Abstract:
Emotion recognition in conversations (ERC) plays a critical role in building emotionally
intelligent systems for mental health monitoring, virtual assistants, and human-computer
interaction (HCI). However, the majority of existing ERC models struggle to detect emotion
shifts — the subtle, dynamic changes in emotional states that occur naturally in multi-party
conversations (MPCs). Recognizing these shifts is challenging due to their context-dependent nature and the imbalance in datasets where dominant emotions like ""neutral"" overshadow minority classes, ultimately limiting the overall system performance.
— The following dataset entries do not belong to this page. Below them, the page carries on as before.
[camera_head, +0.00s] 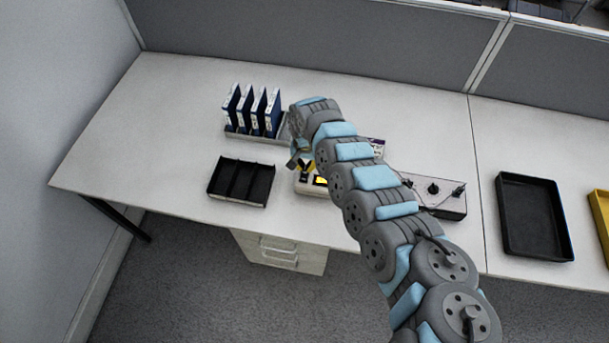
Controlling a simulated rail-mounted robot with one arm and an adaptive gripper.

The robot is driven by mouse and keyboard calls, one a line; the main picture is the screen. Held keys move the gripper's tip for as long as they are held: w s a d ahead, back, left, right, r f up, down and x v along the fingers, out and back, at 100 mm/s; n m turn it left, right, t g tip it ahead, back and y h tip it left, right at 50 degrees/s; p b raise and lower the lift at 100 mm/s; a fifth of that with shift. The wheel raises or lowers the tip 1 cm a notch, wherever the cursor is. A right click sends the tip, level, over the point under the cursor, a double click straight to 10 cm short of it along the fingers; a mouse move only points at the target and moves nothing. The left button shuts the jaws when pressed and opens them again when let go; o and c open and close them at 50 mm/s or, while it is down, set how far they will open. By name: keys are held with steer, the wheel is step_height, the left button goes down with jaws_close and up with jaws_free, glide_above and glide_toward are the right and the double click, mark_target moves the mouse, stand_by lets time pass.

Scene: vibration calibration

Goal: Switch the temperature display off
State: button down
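A small pale device with a lit yellow screen (320,181) sits on the white table, partly hidden behind my arm. It may be the temperature display; its switch cannot be made out. My gripper (300,164) points down just above and behind the device's left part. The gripper is small and dark in this view, and whether its fingers are open or shut cannot be told. Whether it touches the device is also unclear.
A black divided tray (241,182) lies left of the device. Blue binders (253,111) stand in a rack behind it. A grey box with black knobs (440,200) is right of my arm. A black tray (533,217) lies farther right. The left table end is clear.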

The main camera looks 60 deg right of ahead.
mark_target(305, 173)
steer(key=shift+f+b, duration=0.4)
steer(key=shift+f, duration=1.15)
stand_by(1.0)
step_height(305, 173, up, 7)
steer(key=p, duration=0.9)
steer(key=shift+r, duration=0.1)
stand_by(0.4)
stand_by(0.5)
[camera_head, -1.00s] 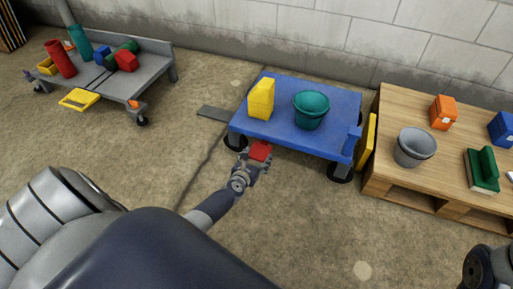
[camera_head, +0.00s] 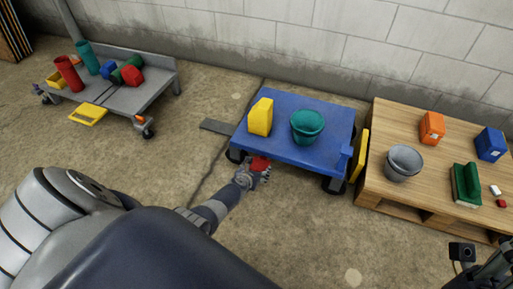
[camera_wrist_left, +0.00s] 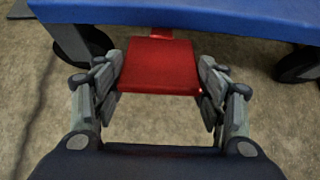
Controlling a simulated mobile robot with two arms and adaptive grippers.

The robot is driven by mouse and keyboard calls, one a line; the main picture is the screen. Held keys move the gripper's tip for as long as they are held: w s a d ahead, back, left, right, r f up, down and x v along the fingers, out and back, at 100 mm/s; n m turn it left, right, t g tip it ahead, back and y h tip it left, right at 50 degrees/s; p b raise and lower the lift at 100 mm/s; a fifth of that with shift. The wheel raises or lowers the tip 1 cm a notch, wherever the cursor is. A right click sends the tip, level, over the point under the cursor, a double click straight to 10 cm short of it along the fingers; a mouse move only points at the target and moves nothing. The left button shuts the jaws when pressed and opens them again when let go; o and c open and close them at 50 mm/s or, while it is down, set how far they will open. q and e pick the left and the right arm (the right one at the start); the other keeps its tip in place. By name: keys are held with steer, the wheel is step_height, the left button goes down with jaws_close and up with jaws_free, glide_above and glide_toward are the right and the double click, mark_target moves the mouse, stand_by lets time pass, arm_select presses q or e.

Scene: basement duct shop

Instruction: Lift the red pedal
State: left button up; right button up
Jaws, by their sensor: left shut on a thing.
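The red pedal (camera_head: 260,164) sits at the front edge of the blue cart (camera_head: 330,158), toward its left corner. In the left wrist view the pedal (camera_wrist_left: 160,66) is a flat red plate, joined by a narrow red piece to the area under the cart's blue deck (camera_wrist_left: 240,18). My left gripper (camera_head: 256,172) is at the pedal, its fingers (camera_wrist_left: 160,85) on either side of the plate and shut on it. My right gripper (camera_head: 490,270) shows partly at the lower right corner, away from the pedal; its fingers are not clear.
A yellow container (camera_head: 260,117) and a teal bucket (camera_head: 307,126) stand on the blue cart. A wooden pallet (camera_head: 430,213) with a grey bucket (camera_head: 403,162) and boxes is to the right. A grey cart (camera_head: 135,95) stands at the left. Floor in front is clear.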

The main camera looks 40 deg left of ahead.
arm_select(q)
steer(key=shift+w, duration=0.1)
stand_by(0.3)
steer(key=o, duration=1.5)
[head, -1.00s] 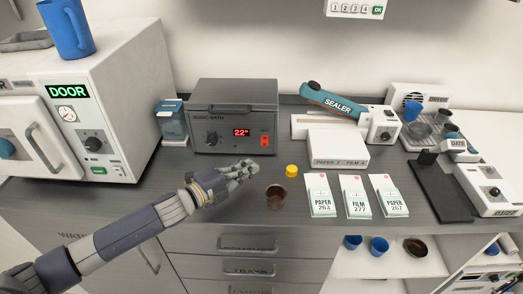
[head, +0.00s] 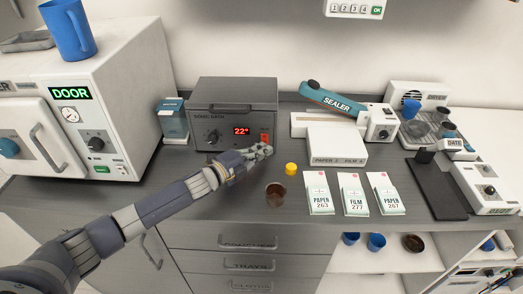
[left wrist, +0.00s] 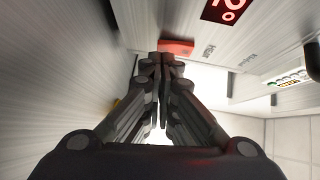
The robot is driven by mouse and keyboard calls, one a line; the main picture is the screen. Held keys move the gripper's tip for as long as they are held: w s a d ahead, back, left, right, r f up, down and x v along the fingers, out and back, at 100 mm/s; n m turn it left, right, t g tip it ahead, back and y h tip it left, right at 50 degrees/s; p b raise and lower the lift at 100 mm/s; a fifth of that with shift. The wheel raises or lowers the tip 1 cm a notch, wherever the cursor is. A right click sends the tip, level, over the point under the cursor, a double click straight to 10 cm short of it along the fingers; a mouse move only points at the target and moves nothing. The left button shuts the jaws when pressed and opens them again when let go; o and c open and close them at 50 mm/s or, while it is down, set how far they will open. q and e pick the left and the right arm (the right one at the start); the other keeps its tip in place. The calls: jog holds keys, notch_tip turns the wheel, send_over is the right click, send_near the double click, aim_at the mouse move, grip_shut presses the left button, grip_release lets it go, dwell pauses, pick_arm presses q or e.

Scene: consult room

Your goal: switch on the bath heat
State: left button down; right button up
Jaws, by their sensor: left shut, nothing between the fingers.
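The sonic bath (head: 236,97) is a dark grey box with a lid at the back of the counter. Its red display (head: 241,131) reads about 22°, with a dark knob (head: 213,137) to the left. A red switch (head: 265,138) sits at the lower right of its front; in the left wrist view the red switch (left wrist: 176,47) shows just beyond the fingertips. My left gripper (head: 268,150) is shut and empty, close in front of and just below the switch. Whether it touches the switch I cannot tell. My right gripper is not in view.
A yellow cap (head: 291,169) and a brown cup (head: 276,194) stand just right of my left gripper. Paper and film packets (head: 319,193) lie farther right. The sealer (head: 333,101) is at the back right, a white DOOR machine (head: 119,110) at left.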

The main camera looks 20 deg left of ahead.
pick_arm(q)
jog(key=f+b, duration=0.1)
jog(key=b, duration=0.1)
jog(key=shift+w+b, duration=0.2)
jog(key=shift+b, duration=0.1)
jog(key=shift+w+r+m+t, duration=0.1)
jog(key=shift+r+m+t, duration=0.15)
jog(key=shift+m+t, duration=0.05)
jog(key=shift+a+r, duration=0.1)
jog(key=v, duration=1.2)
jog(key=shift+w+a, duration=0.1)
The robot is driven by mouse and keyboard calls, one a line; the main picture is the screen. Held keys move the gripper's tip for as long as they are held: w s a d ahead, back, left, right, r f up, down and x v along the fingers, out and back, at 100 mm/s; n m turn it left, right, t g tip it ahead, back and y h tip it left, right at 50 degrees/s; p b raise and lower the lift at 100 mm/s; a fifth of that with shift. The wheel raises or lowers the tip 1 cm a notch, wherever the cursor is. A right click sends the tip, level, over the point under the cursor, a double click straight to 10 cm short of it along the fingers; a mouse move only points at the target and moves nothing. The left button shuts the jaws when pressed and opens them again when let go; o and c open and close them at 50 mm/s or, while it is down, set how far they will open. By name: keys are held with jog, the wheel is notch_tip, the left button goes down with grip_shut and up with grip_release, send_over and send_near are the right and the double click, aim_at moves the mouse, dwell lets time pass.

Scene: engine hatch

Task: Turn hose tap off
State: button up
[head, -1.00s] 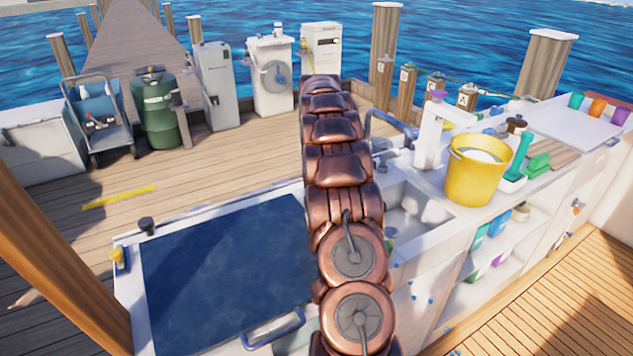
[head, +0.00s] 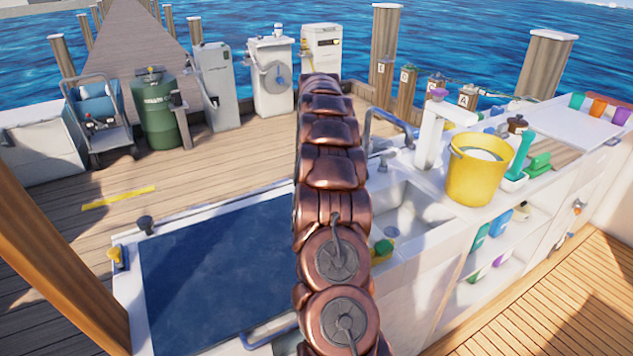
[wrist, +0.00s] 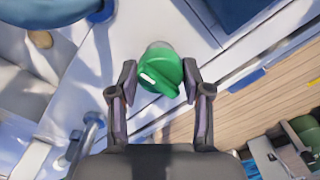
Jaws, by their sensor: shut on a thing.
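The hose tap's green knob (wrist: 162,74), with a white mark on its lever, shows in the wrist view on the white counter. A grey round base shows just behind it. My gripper (wrist: 158,82) has one finger on each side of the knob and is shut on it. In the head view my copper arm reaches away over the counter and hides both the gripper and the knob.
A yellow bucket (head: 472,175) stands on the right counter. A dark blue hatch (head: 225,275) lies to the left. A green tank (head: 157,115) stands on the dock.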

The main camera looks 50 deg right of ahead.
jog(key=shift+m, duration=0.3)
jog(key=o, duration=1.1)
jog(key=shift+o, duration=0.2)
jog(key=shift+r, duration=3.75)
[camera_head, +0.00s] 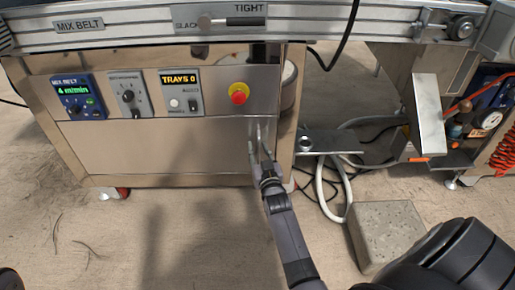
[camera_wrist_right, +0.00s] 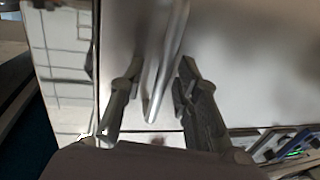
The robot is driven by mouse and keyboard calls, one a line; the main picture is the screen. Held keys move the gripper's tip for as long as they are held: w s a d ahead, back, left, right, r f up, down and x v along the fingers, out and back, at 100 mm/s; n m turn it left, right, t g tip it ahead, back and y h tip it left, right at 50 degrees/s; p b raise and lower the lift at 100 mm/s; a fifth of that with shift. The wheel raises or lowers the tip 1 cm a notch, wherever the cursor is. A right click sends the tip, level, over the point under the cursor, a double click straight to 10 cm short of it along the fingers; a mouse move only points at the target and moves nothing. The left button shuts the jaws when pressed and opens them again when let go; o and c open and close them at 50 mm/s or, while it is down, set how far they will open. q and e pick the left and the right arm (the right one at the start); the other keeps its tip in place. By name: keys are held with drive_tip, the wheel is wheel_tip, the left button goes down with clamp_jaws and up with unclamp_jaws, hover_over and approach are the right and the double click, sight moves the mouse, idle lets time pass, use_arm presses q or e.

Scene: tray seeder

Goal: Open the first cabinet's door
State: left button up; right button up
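The first cabinet's door (camera_head: 160,148) is a flat, brushed metal panel below the control strip, and it looks closed. Its surface also shows in the wrist view (camera_wrist_right: 235,60). A slim metal bar handle (camera_wrist_right: 166,65) runs along the door near its right edge. My right gripper (camera_head: 260,150) is at this handle in the head view. In the wrist view its two dark fingers (camera_wrist_right: 154,88) stand on either side of the bar, with gaps visible, so it is open around the handle. My left gripper is not in view.
Above the door are a mix belt display (camera_head: 78,96), a knob panel (camera_head: 130,95), a trays display (camera_head: 181,92) and a red stop button (camera_head: 238,93). A concrete block (camera_head: 386,232) and hoses (camera_head: 335,190) lie to the right. The floor before the door is clear.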

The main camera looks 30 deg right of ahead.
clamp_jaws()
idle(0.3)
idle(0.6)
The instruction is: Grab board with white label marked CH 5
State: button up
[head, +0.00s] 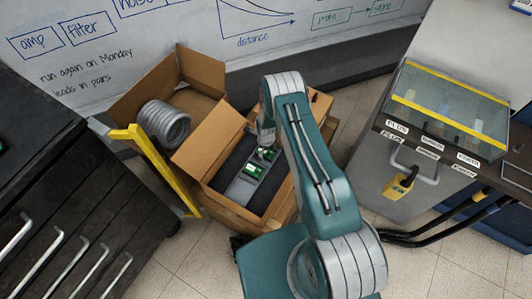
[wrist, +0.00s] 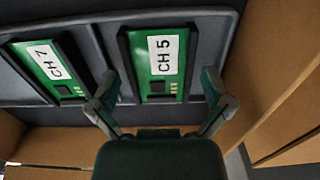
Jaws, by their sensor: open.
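The green board with the white CH 5 label (wrist: 164,58) sits in a dark slot of a grey holder in the wrist view. Another green board, labelled CH 7 (wrist: 52,67), sits in the slot to its left. My gripper (wrist: 161,101) is open, with one fingertip near each side of the CH 5 board's lower end. Whether the fingers touch the board or its frame I cannot tell. In the head view the green boards (head: 254,171) lie on the grey holder inside an open cardboard box, and my arm partly hides that area.
The cardboard box (head: 210,151) has raised flaps around the holder. Another open box holds a grey coil (head: 164,124). A yellow frame (head: 160,168) stands beside the boxes. A dark drawer cabinet (head: 62,215) is at left, a glass-topped case (head: 446,112) at right.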

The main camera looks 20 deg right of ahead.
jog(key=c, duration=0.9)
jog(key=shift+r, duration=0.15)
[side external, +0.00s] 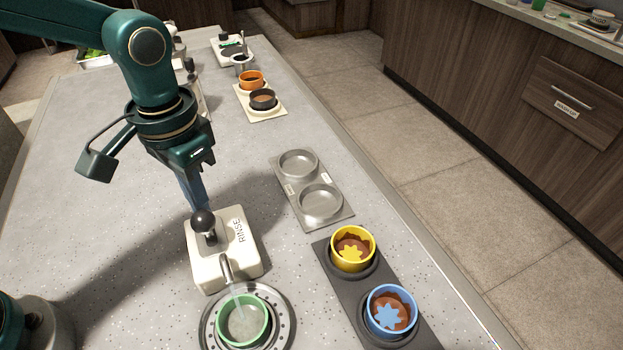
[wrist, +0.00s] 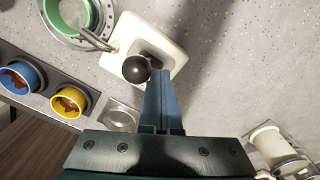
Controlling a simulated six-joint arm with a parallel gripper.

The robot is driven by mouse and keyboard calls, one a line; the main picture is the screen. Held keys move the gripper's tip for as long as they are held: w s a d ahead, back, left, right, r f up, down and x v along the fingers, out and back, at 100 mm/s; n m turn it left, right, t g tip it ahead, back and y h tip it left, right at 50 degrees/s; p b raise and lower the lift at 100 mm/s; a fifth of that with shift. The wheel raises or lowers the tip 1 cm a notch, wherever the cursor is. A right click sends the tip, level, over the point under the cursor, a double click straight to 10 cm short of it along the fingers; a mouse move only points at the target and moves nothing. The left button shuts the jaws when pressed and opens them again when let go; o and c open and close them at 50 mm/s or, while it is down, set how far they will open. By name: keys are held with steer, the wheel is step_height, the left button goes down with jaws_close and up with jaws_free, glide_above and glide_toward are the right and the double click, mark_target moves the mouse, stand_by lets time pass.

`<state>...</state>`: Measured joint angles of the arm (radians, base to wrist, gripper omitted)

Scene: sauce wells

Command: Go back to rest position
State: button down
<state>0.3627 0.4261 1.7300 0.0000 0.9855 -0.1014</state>
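My gripper (side external: 203,208) hangs over the white rinse station (side external: 240,262), its blue fingers pointing down just behind the black ball knob (side external: 203,222). In the wrist view the fingers (wrist: 158,78) lie together with nothing seen between them, beside the knob (wrist: 136,69). I cannot tell whether they touch it. A metal spout (side external: 227,270) runs from the station over a green cup (side external: 243,320), and a thin stream of water appears to fall into it. The cup stands on a round perforated drain (side external: 284,322) and holds cloudy liquid.
A yellow cup (side external: 353,232) and a blue cup (side external: 391,291), both with brown residue, sit in a dark holder (side external: 335,275). A grey two-well tray (side external: 310,222) is empty. Farther back, orange and black cups (side external: 262,99) stand on a pale tray.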

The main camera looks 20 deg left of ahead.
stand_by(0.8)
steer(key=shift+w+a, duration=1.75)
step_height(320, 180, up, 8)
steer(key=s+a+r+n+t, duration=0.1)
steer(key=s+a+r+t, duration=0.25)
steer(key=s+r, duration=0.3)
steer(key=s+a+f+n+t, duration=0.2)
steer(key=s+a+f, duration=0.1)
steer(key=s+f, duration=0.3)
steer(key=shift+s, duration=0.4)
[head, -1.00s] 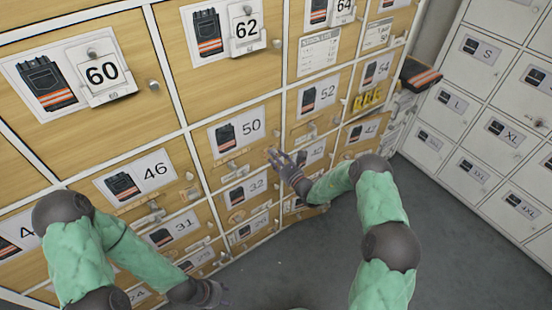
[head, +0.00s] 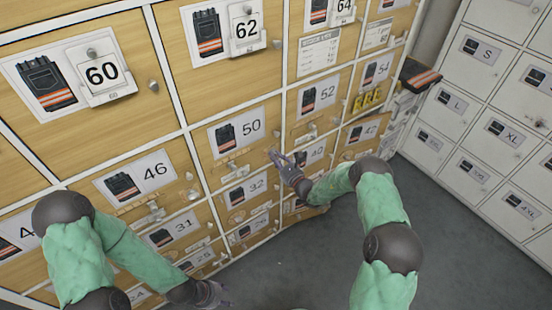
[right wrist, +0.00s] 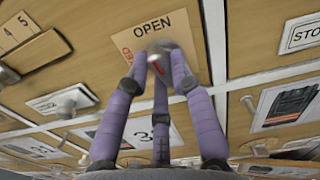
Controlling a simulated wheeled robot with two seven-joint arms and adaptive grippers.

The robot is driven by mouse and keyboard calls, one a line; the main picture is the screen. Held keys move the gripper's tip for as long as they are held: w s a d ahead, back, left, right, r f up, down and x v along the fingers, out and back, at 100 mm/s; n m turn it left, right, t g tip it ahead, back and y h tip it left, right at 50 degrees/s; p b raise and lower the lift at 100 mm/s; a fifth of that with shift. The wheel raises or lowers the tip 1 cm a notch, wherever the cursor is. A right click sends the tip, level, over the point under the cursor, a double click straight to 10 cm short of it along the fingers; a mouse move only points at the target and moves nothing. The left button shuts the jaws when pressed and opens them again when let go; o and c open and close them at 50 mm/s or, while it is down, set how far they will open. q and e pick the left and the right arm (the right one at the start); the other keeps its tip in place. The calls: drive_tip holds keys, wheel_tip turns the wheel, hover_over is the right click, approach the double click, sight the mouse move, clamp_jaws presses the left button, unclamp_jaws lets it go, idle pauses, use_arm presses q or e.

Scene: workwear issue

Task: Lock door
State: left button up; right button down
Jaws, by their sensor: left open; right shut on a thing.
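The wooden locker door numbered 50 (head: 205,150) is flush in the locker front. My right gripper (head: 273,155) is at the lower right edge of this door. In the right wrist view my right gripper (right wrist: 158,58) has its purple fingers closed around a small knob-like piece, mostly hidden by the fingertips. A tan label reading OPEN (right wrist: 152,27) is just above and behind the fingertips, with red marking partly covered. My left gripper (head: 218,294) is open and empty, low in front of the lower doors.
Other numbered doors with knobs and cards surround it, including 60 (head: 25,105), 46 (head: 110,210) and 52 (head: 330,115). White lockers (head: 480,60) stand at the right. Folded dark workwear with an orange band (head: 424,78) lies between them. The grey floor (head: 300,260) is clear.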

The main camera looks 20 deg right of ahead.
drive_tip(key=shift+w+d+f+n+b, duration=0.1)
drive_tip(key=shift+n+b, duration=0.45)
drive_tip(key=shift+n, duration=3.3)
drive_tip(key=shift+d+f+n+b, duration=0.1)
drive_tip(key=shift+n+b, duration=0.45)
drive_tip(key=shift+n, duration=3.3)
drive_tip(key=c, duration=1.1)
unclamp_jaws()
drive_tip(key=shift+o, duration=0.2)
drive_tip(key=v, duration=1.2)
In this study, the author proposes EmoShiftNet, a multi-task learning (MTL) based framework designed to jointly perform emotion classification and emotion shift detection. To achieve this, the author integrates multimodal features, including contextualized text embeddings from a BERT transformer, acoustic features such as MFCCs, pitch, and loudness, and temporal features like utterance duration and pause intervals. Attention-based fusion techniques and a customized multi-task loss function are utilized to enhance the model's sensitivity to both static emotional states and dynamic emotional transitions across conversation turns.
Based on experiments conducted using the Multimodal EmotionLines Dataset (MELD)
dataset, EmoShiftNet achieves a 70.03% emotion recognition accuracy while demonstrating
significant improvements in F1-score and minority class detection compared to traditional
single-task baselines. Ablation studies further validate that incorporating emotion shift
detection as an auxiliary task improves the contextual understanding and robustness of ERC
systems, highlighting the critical role of modeling emotional dynamics in conversational AI.